MIT researchers have discovered that adding a tiny quantity of carbon nanotubes to the aluminum used in nuclear reactors can dramatically slow the breakdown of the metal, potentially extending reactors' operating lifetimes.

For now, the method has proved effective only for aluminum, which limits its applications to the lower-temperature environments found in research reactors. But the team says the method may also be usable in the higher-temperature alloys used in commercial reactors.

One of the main reasons for limiting the operating lifetimes of nuclear reactors is that metals exposed to the strong radiation environment near the reactor core become porous and brittle, which can lead to cracking and failure. Helium from radiation transmutation takes up residence inside metals and causes them to become riddled with tiny bubbles along grain boundaries and progressively more brittle.

The nanotubes, despite making up only a small fraction of the volume—less than 2%—can form a percolating, one-dimensional transport network to provide pathways for the helium to leak back out instead of being trapped within the metal, where it can continue to do damage.Testing showed that after exposure to radiation, the carbon nanotubes within the metal can be chemically altered to carbides, but they still retain their slender shape, “almost like insects trapped in amber,” says Ju Li, MIT professor of materials science and engineering. “It’s quite amazing—you don’t see a blob; they retain their morphology. It’s still one-dimensional.”

The huge total interfacial area of these 1D nanostructures provides a way for radiation-induced point defects to recombine in the metal, alleviating a process that also leads to embrittlement. The researchers showed that the 1D structure was able to survive up to 70 displacements per atom of radiation damage.

After radiation exposure, Li says, there are pores in the control sample, but no pores in the new material, “and mechanical data shows it has much less embrittlement.” For a given amount of exposure to radiation, the tests have shown the amount of embrittlement is reduced about five to tenfold.

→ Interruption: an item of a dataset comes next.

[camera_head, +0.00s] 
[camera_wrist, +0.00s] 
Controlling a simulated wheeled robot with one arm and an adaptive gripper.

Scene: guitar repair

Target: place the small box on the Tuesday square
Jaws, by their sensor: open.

The new material needs only tiny quantities of carbon nanotubes (CNTs)—about 1% by weight added to the metal—and these are inexpensive to produce and process, the team says. The composite can be manufactured at low cost by common industrial methods and is already being produced by the ton by manufacturers in South Korea for the automotive industry.

Even before exposure to radiation, the addition of this small amount of nanotubes improves the strength of the material by 50% and also improves its tensile ductility—its ability to deform without breaking—the team says.

While the material used for testing was aluminum, the team plans to run similar tests with zirconium, a metal widely used for high-temperature reactor applications such as the cladding of nuclear fuel pellets. “We think this is a generic property of metal-CNT systems,” says MIT postdoc Kang Pyo So.